On 04.06.2018 15:48, Louigi Verona wrote:
You bring up an interesting point: if I understood correctly you say
that we should start with the 4 freedoms and then show that not having
them is bad.
No, actually I wanted to point out that you got the order wrong.
"non-free software is immoral" is not the root.
The 4 Freedoms are _not_ postulated as a solution to a problem, they are
descriptive of the situation Stallman experienced as status quo early
on. Which then got eroded.
Then non-free software is called immoral, because it denies the 4 Freedoms.
It is true that one should now ask: Why would users deserve these freedoms?

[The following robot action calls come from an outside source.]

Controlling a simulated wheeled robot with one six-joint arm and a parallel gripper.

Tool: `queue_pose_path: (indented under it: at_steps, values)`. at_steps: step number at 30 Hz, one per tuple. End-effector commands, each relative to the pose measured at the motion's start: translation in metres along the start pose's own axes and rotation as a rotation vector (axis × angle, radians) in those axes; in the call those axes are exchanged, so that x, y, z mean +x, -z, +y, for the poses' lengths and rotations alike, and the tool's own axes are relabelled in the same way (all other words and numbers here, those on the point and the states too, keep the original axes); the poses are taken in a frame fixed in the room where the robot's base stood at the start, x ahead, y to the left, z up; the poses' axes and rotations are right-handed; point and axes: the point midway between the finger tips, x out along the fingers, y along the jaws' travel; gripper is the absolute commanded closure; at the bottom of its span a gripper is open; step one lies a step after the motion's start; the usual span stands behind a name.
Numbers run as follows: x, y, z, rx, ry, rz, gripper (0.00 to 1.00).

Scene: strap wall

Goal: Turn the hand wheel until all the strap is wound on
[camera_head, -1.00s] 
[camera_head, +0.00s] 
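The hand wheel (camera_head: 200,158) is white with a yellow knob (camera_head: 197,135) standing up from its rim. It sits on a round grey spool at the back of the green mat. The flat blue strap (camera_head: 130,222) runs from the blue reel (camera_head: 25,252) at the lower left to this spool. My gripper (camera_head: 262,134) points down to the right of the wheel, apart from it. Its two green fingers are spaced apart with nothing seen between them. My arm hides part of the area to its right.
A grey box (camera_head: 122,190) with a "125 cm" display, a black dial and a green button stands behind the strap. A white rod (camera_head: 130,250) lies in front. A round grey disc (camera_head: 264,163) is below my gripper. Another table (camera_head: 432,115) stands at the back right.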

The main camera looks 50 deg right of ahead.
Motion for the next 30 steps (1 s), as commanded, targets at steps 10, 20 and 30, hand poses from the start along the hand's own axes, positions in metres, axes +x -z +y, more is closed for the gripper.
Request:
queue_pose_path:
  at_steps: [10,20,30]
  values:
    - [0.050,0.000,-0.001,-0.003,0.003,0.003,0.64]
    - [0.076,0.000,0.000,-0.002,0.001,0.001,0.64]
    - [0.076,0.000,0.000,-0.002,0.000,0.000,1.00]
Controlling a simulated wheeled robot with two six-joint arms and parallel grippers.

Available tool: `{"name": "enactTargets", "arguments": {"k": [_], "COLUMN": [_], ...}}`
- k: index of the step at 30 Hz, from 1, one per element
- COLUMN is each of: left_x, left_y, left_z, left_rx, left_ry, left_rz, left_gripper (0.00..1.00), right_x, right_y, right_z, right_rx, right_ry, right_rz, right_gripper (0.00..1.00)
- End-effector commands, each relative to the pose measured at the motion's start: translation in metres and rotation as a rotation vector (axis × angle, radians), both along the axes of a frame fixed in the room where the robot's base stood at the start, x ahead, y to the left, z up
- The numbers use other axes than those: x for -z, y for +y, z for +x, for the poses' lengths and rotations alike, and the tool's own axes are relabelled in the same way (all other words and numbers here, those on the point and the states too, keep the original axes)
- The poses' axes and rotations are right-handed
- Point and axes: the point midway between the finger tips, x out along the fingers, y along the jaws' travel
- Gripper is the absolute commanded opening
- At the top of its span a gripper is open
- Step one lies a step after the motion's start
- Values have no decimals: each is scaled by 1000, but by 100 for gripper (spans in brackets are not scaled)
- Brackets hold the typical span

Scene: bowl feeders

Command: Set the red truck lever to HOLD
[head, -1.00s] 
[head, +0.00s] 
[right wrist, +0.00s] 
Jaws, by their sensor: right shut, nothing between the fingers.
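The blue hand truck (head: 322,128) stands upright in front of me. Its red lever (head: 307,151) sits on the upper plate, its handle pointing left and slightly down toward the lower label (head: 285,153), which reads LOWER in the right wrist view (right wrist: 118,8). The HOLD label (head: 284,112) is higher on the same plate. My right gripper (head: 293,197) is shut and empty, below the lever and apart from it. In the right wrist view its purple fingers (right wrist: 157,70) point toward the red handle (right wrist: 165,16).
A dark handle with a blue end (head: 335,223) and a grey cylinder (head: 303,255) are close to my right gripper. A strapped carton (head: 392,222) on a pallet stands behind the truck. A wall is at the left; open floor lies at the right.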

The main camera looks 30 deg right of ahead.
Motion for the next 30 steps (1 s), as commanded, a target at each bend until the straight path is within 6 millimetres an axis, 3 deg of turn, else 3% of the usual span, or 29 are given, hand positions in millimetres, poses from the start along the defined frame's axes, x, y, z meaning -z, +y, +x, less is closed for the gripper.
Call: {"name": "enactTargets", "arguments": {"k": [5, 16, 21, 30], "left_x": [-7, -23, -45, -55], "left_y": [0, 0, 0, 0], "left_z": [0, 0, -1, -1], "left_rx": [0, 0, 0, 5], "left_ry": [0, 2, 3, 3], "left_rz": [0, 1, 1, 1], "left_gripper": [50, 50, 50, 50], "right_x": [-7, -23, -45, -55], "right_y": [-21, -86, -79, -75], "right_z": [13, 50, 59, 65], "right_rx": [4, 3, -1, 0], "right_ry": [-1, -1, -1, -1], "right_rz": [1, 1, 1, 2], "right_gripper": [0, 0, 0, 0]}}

Reasons given are, because they:
- increase user power
- decrease a software provider power
- promote sharing and cooperation
One may argue against all of those; I don't think this can be reduced to
pure reason, as you always run into doubt of what may or does actually
happen and at some point you require value judgements.
I'm curious how your "anything must be proven" approach fares with so
called basic human rights.
Just for shits and giggles:
Given a software S under either non-free conditions as NS, or Free
Software conditions as FS,
any act of encouragement to a person to use NS,
is to seek more power for the licensor and less for the user.
With FS, it is the inverse.
If we assume there to be more users than licensors, with NS there will
be lower overall power. By comparison with the alternative, this is a
restriction and unnecessarily restricting people is immoral ;)
Actually, I'm seeing calling non-free software immoral to be more
problematic than I started out with. Which is not the same as calling
that judgement "baseless". Though I always thought it is less an issue
to offer non-free software, rather an issue to accept it.